Task group: TaskGroup.QUESTION_ANSWERING

Required dataset columns: context (string), question (string), answers (dict)

The context column is the passage to read, question is the question to answer, and answers is a dict with "text" (a list of answer strings) and "answer_start" (a list of character-level start positions of those answers in the context). This follows the SQuAD format.

Available placeholders in PromptConfig:

{text}: The context passage.
{question}: The question.
{label}: The answer text (empty string for the new sample).

custom_datasets.py

from euroeval import DatasetConfig
from euroeval.data_models import Task, PromptConfig
from euroeval.enums import TaskGroup
from euroeval.languages import SWEDISH
from euroeval.metrics import f1_metric, em_metric

my_qa_task = Task(
    name="my-reading-comprehension",
    task_group=TaskGroup.QUESTION_ANSWERING,
    template_dict={
        SWEDISH: PromptConfig(
            default_prompt_prefix="Below are texts with questions and answers.",
            default_prompt_template="Text: {text}\nQuestion: {question}\nAnswer in "
            "max 3 words: {label}",
            default_instruction_prompt="Text: {text}\n\nAnswer the following question "
            "about the text above in max 3 words.\n\nQuestion: {question}",
            default_prompt_label_mapping=dict(),
        ),
    },
    metrics=[f1_metric, em_metric],
    default_num_few_shot_examples=4,
    default_max_generated_tokens=32,
)

MY_DATASET = DatasetConfig(
    name="my-reading-comprehension-dataset",
    pretty_name="My Reading Comprehension Dataset",
    source=dict(train="train.csv", val="val.csv", test="test.csv"),
    task=my_qa_task,
    languages=[SWEDISH],
)

Task group: TaskGroup.TEXT_TO_TEXT

Required dataset columns: text (string), target_text (string)

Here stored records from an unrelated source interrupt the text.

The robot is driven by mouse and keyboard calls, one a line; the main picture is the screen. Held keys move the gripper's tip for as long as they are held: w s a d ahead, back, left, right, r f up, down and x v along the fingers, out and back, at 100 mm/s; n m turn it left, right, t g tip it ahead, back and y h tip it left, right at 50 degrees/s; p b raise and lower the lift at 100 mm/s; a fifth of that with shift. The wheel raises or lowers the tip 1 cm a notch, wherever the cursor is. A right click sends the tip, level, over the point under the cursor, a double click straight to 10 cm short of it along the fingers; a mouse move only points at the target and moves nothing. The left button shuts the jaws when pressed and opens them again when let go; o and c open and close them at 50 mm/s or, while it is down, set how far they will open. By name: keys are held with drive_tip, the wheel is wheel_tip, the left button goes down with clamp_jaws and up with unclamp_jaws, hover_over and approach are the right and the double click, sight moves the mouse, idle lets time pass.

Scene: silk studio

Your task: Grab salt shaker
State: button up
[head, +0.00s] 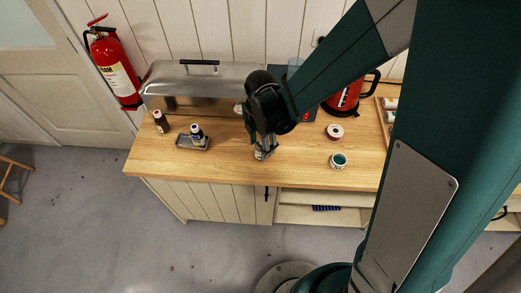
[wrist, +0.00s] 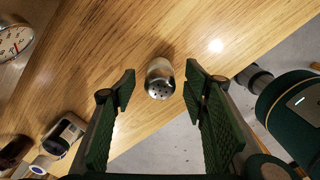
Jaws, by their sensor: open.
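The salt shaker (wrist: 159,80) is a small metal cylinder with a perforated top. It stands on the wooden counter near the front edge, in the upper middle of the wrist view. My gripper (wrist: 160,88) is open, with one green padded finger on each side of the shaker and gaps showing on both sides. In the head view my gripper (head: 264,150) points down over the counter's front part. The shaker (head: 260,155) is partly hidden there at the fingertips.
A small tray (head: 184,143) with a dark-labelled bottle (head: 197,132) and a brown bottle (head: 161,121) stand to the left. A steel box (head: 165,80) and a red kettle (head: 345,98) stand behind.

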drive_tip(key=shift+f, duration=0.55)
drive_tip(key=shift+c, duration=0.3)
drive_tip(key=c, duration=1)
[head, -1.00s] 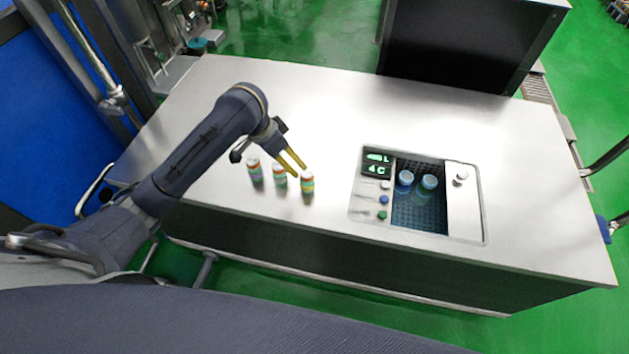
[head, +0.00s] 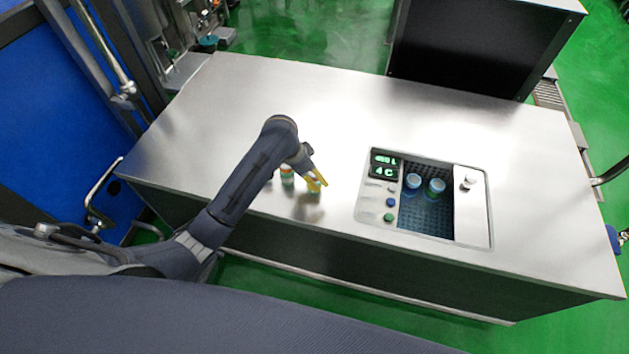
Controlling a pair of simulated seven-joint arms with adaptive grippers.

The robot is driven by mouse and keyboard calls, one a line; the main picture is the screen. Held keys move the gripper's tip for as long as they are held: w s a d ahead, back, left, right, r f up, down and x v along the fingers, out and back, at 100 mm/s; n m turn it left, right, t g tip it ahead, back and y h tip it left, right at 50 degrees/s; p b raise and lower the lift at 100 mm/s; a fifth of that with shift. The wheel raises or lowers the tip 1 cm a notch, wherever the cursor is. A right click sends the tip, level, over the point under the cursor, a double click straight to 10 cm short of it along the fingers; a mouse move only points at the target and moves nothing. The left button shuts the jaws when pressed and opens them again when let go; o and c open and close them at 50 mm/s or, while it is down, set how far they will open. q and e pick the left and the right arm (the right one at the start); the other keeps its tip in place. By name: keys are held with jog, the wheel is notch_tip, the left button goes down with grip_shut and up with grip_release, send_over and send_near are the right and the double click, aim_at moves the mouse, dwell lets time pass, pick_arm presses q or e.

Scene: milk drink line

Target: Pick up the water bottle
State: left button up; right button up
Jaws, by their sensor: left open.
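Small capped bottles with coloured labels stand on the steel counter. One bottle (head: 314,188) is right at my left gripper (head: 319,180), partly covered by its yellow fingers. A second bottle (head: 287,176) stands just left of it, partly behind my wrist. My left arm hides nearly all of the third. My left gripper is open; I cannot tell whether its fingers touch the bottle. Two blue-capped bottles, a left one (head: 412,183) and a right one (head: 434,188), stand in the sunken bin. I cannot read which bottle is water. My right gripper is out of view.
The steel counter (head: 330,115) is clear behind the bottles. The sunken bin (head: 425,216) has a panel with a green display (head: 383,166) and buttons on its left, and a lid with a knob (head: 468,183) on its right. A black cabinet (head: 475,45) stands behind the counter.

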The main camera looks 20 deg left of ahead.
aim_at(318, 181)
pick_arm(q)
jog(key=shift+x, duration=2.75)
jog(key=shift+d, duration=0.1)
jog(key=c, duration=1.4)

The text column is the input to the model, and target_text is the expected output. This covers tasks such as summarization, translation, simplification, and free-form text generation.

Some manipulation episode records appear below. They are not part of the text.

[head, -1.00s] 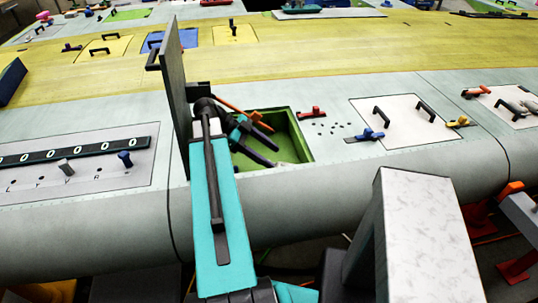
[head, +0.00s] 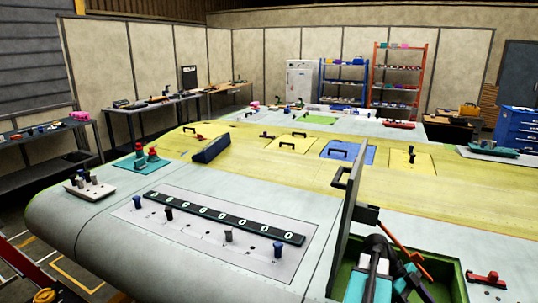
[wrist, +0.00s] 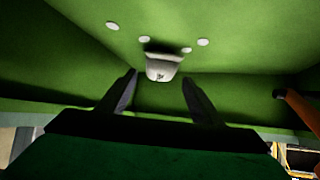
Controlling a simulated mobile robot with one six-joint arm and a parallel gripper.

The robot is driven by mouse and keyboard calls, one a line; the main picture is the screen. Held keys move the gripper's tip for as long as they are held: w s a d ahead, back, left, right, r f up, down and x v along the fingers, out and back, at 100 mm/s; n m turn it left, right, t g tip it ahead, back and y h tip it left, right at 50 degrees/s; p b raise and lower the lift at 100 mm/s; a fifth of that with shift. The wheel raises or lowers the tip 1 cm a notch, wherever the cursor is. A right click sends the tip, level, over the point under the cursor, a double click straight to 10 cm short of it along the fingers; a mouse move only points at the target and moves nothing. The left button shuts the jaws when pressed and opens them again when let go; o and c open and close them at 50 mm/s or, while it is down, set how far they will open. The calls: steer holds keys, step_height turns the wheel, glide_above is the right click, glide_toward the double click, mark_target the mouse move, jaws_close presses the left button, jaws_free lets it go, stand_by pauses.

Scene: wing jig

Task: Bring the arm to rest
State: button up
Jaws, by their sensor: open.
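My gripper (wrist: 160,80) is open and empty inside the green-walled bay. Its two dark fingers point towards a small pale fitting (wrist: 161,66) on the green wall, with clear space between them. The bay's hinged grey lid (head: 347,225) stands upright just left of my arm. The wrist view does not show the fingers touching anything.
An orange rod (head: 407,249) stands close beside my gripper, reaching from the lid side across the bay. A panel with a dark numbered strip (head: 222,216) lies left of the lid. A red clamp (head: 487,279) lies right of the bay. Yellow wing skin stretches behind.

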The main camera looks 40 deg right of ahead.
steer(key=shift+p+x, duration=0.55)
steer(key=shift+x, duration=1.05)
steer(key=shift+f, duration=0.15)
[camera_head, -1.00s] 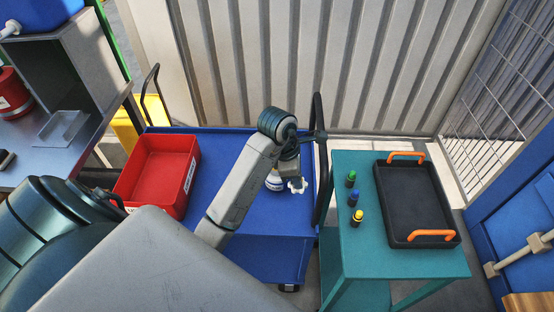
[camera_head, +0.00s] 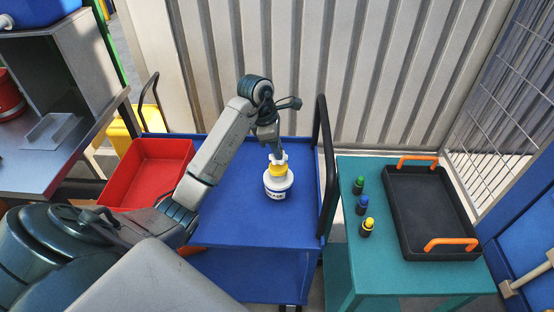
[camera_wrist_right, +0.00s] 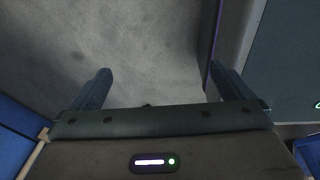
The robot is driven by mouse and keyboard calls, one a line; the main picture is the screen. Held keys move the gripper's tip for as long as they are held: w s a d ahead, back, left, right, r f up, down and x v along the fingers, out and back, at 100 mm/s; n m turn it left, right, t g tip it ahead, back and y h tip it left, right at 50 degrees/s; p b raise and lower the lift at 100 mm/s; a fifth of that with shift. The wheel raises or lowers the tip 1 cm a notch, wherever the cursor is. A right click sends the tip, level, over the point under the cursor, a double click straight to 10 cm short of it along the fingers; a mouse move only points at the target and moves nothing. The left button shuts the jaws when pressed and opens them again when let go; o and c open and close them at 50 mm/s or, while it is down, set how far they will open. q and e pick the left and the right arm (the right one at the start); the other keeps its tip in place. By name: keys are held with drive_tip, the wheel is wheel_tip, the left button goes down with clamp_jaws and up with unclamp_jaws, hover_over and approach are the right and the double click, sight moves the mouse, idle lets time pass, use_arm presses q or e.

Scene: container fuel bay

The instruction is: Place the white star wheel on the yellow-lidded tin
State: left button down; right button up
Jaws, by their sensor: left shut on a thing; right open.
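The yellow-lidded tin (camera_head: 278,189), white with a dark printed label, stands upright on the blue cart. Its yellow lid (camera_head: 277,170) shows above a wide white shoulder. My left gripper (camera_head: 276,154) points down over the tin and is shut on the white star wheel (camera_head: 279,159). The wheel is right at the top of the lid; I cannot tell whether it touches. The gripper partly hides the wheel. My right gripper (camera_wrist_right: 159,72) is open and empty in the right wrist view, over grey floor.
The blue cart (camera_head: 240,220) has a red bin (camera_head: 150,178) at its left and a black handle (camera_head: 326,165) close right of the tin. A teal table (camera_head: 400,275) holds three small colour-capped bottles and a black tray (camera_head: 430,215) with orange handles.

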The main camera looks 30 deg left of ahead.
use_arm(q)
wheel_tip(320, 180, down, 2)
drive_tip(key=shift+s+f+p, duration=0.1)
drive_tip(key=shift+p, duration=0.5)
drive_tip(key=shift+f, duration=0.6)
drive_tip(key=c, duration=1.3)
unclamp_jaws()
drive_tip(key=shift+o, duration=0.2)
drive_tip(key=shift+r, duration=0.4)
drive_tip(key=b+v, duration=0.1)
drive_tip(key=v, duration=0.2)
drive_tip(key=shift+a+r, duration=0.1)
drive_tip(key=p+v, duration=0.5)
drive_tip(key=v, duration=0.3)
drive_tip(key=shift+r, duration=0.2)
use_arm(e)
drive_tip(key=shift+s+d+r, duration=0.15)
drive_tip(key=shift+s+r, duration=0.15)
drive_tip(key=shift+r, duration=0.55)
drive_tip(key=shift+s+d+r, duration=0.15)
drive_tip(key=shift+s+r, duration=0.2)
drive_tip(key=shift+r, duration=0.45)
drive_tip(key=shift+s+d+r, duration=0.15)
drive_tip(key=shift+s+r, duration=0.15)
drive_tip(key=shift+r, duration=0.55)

Available placeholders in PromptConfig:

{text}: The input text.
{target_text}: The expected output text (empty string for the new sample).

Here is an example of a custom text-to-text task where the goal is to generate a SQL query from a natural language input:

custom_datasets.py

from euroeval import DatasetConfig
from euroeval.data_models import Task, PromptConfig
from euroeval.enums import TaskGroup, ModelType
from euroeval.languages import ENGLISH
from euroeval.metrics import rouge_l_metric

sql_generation_task = Task(
    name="sql-generation",
    task_group=TaskGroup.TEXT_TO_TEXT,
    template_dict={
        ENGLISH: PromptConfig(
            default_prompt_prefix="The following are natural language texts and their "
            "corresponding SQL queries.",
            default_prompt_template="Natural language query: {text}\nSQL query: "
            "{target_text}",
            default_instruction_prompt="Generate the SQL query for the following "
            "natural language query:\n{text!r}",
            default_prompt_label_mapping=dict(),
        ),
    },
    metrics=[rouge_l_metric],
    default_num_few_shot_examples=3,
    default_max_generated_tokens=256,
    default_allowed_model_types=[ModelType.GENERATIVE],
)

MY_SQL_DATASET = DatasetConfig(
    name="my-sql-dataset",
    pretty_name="My SQL Dataset",
    source=dict(train="train.csv", val="val.csv", test="test.csv"),
    task=sql_generation_task,
    languages=[ENGLISH],
)

With any of these custom tasks you can then benchmark your dataset by running

euroeval --dataset <dataset-name> --model <model-id>

Output format: Every Eval Ever (EEE)¶

Each entry written to euroeval_benchmark_results.jsonl conforms to the Every Eval Ever (EEE) JSON schema v0.2.1, a community-standard format for evaluation reporting. The file can therefore be consumed directly by any tool that understands the EEE schema.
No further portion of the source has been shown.